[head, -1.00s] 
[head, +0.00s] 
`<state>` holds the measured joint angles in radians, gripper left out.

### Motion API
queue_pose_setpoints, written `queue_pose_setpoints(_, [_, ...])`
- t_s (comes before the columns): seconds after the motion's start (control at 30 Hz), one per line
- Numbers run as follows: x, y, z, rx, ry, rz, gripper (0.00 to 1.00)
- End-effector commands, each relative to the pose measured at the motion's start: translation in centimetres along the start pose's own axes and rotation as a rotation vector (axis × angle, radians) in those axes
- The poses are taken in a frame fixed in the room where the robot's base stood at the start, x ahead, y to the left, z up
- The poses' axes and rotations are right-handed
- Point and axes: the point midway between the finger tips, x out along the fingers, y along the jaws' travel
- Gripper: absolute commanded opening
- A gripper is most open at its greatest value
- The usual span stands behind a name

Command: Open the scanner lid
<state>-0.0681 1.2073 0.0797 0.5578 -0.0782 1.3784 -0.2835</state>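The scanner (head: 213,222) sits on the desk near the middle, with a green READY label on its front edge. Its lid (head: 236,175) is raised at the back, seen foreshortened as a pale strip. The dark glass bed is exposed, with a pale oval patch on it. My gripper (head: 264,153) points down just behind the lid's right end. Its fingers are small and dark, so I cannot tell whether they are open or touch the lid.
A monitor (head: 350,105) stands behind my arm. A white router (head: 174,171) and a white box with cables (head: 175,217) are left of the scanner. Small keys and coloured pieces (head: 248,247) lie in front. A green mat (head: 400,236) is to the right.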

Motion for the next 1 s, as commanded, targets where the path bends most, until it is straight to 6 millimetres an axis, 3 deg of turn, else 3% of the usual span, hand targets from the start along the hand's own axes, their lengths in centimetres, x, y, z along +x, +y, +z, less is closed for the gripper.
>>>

▬▬▬

→ Problem to solve:
The listing above should be transcribed in full, exactly as written.

→ The answer:
[head, -1.00s] 
[head, +0.00s] 
`<state>` holds the measured joint angles in radians, gripper left out.

### Motion API
queue_pose_setpoints, written `queue_pose_setpoints(_, [_, ...])`
- t_s (comes before the columns): seconds after the motion's start (control at 30 Hz), one per line
- Numbers run as follows: x, y, z, rx, ry, rz, gripper (0.00 to 1.00)
- End-effector commands, each relative to the pose measured at the motion's start: translation in centimetres along the start pose's own axes and rotation as a rotation vector (axis × angle, radians) in those axes
- The poses are taken in a frame fixed in the room where the robot's base stood at the start, x ahead, y to the left, z up
- The poses' axes and rotations are right-handed
- Point and axes: the point midway between the finger tips, x out along the fingers, y along the jaws' travel
- Gripper: absolute commanded opening
- A gripper is most open at its greatest value
- The usual span stands behind a name

Command: Open the scanner lid
<state>-0.0681 1.2073 0.0797 0.5578 -0.0782 1.3784 -0.2835</state>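The scanner (head: 213,222) sits on the desk near the middle, with a green READY label on its front edge. Its lid (head: 236,175) is raised at the back, seen foreshortened as a pale strip. The dark glass bed is exposed, with a pale oval patch on it. My gripper (head: 264,153) points down just behind the lid's right end. Its fingers are small and dark, so I cannot tell whether they are open or touch the lid.
A monitor (head: 350,105) stands behind my arm. A white router (head: 174,171) and a white box with cables (head: 175,217) are left of the scanner. Small keys and coloured pieces (head: 248,247) lie in front. A green mat (head: 400,236) is to the right.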

Motion for the next 1 s, as commanded, targets where the path bends most, until it is straight to 6 millimetres an axis, 3 deg of turn, else 3% of the usual span, hand targets from the start along the hand's own axes, their lengths in centimetres, x, y, z along +x, +y, +z, less is closed for the gripper.
>>>

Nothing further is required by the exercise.